Les Etats-Unis font face aux difficultés de plusieurs de leurs banques régionales
mais l’Europe est également touchée par l’effondrement de Crédit Suisse. Quelle
différence faites-vous entre ces deux événements ?

Aux Etats-Unis, le problème vient d’établissements de taille limitée dont le cadre réglementaire a été allégé sous l’administration Trump. Ils ont donc pu prendre davantage de risques pendant la période de taux bas. C’est le cas par exemple de la Silicon Valley Bank (SVB) en Californie qui a accordé de nombreuses lignes de crédit aux start-ups technologiques. Au départ, ces dernières n’avaient pas besoin de tirer sur ces lignes, car elles trouvaient très facilement à se financer auprès des fonds de private equity. Mais avec le ralentissement économique et la hausse des taux, ces fonds se sont retirés, poussant les start-ups à avoir davantage recours au crédit bancaire. Pour trouver les liquidités demandées par ces jeunes entreprises de technologie, SVB a dû vendre à pertes les obligations du Trésor américain qu’elle détenait. Des pertes qui ont conduit à sa quasi faillite que seule l’extension de la garantie des dépôts par les autorités a permis d’éviter. Ces difficultés laissent présager un durcissement de l’accès au crédit, qui va rendre moins nécessaire le resserrement monétaire au niveau de la Fed.
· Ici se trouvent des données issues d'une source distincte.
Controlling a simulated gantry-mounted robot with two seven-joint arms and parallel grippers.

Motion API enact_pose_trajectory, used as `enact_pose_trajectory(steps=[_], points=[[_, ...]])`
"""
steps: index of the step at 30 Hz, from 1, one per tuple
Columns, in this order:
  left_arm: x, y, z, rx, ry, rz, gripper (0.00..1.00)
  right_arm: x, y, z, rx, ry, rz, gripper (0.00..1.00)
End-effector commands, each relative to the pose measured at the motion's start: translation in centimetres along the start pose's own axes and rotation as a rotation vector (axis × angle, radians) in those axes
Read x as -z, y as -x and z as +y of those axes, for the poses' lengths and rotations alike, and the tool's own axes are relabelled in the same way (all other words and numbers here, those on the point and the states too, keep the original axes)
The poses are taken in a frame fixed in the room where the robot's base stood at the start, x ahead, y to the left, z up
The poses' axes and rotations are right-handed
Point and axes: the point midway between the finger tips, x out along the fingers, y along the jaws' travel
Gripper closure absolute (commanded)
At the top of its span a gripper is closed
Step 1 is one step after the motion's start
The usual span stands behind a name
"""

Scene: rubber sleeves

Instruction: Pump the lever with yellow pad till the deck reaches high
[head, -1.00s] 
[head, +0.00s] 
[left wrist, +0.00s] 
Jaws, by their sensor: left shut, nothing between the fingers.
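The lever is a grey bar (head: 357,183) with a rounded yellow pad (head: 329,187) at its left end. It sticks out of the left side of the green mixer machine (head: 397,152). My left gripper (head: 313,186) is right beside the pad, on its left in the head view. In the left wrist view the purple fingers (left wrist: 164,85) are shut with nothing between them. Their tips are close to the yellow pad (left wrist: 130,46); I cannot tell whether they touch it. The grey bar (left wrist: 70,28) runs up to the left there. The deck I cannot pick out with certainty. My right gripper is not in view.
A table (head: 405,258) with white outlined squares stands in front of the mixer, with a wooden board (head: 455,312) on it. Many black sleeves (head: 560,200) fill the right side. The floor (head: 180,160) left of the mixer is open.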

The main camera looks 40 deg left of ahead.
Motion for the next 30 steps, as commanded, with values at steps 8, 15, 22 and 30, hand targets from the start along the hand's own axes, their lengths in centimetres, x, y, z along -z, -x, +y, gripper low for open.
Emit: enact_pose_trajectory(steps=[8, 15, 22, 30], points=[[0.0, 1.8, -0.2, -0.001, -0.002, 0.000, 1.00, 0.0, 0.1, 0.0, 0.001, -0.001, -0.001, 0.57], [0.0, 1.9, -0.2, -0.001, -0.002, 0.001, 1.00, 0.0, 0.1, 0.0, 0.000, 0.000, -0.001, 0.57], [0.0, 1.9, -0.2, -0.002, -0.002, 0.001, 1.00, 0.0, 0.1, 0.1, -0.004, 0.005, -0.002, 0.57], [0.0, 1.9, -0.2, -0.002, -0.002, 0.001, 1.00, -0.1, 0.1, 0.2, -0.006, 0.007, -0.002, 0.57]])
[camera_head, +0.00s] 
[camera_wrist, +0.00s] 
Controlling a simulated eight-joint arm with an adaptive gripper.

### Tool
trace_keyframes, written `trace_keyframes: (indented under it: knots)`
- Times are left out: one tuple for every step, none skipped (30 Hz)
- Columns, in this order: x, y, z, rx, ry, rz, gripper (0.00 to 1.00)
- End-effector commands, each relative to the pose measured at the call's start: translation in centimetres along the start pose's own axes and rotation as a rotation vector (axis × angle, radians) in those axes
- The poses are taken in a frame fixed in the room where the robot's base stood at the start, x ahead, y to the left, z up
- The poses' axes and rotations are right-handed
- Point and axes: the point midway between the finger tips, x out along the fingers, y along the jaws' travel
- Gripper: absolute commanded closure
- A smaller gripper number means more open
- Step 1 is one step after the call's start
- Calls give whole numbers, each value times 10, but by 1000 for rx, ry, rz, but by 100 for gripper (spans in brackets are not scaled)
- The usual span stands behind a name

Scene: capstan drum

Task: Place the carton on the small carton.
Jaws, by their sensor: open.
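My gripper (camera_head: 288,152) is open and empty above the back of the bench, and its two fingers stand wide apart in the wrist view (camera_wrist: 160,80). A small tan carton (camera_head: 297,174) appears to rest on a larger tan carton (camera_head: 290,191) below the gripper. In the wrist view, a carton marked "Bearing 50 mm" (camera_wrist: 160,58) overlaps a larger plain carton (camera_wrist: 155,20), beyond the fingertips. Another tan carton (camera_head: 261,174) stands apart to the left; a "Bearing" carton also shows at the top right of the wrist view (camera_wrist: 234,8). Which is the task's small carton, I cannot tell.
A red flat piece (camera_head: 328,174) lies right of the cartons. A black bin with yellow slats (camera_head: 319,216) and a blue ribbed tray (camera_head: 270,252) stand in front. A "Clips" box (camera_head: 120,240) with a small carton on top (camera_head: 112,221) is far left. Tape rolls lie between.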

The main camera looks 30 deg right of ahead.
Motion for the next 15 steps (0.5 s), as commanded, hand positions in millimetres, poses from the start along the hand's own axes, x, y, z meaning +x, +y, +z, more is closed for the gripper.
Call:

Le cas de l’Europe est bien différent : la réglementation n’y a pas été allégée, au contraire. Les banques ont doublé leurs fonds propres depuis la crise de 2008 et sensiblement renforcé leur gestion de la liquidité. En outre, le poids du private equity y est beaucoup plus faible : il n’y a pas un tel mur de dette à refinancer au sein des petites et moyennes entreprises. Crédit Suisse était un établissement malade depuis plusieurs années, plombé par un contrôle insuffisant et une faible rentabilité de sa banque d’investissement. Les marchés ont redouté un effet de contagion sur le reste du secteur bancaire européen – qui a perdu 14 % sur le mois – mais ce dernier est moins interconnecté qu’en 2008, car la banque centrale fait désormais office de chambre de compensation pour l’accès à la liquidité entre les banques. Les banques européennes sont solides, comme le souligne d’ailleurs le comportement de la BCE : elle les connaît intimement puisqu’elle les supervise et elle n’hésite pas à poursuivre ses hausses de taux. 

 

Article achevé de rédiger le 05 avril 2023

Document non contractuel. Les avis et opinions ici exprimés sont ceux de Swiss Life Gestion Privée à la date de diffusion et sont susceptibles d’évoluer dans le temps. Ils ne constituent pas une recommandation ou un conseil en investissement. Nous rappelons que les investissements sur les marchés financiers représentent des risques pouvant entrainer des pertes financières.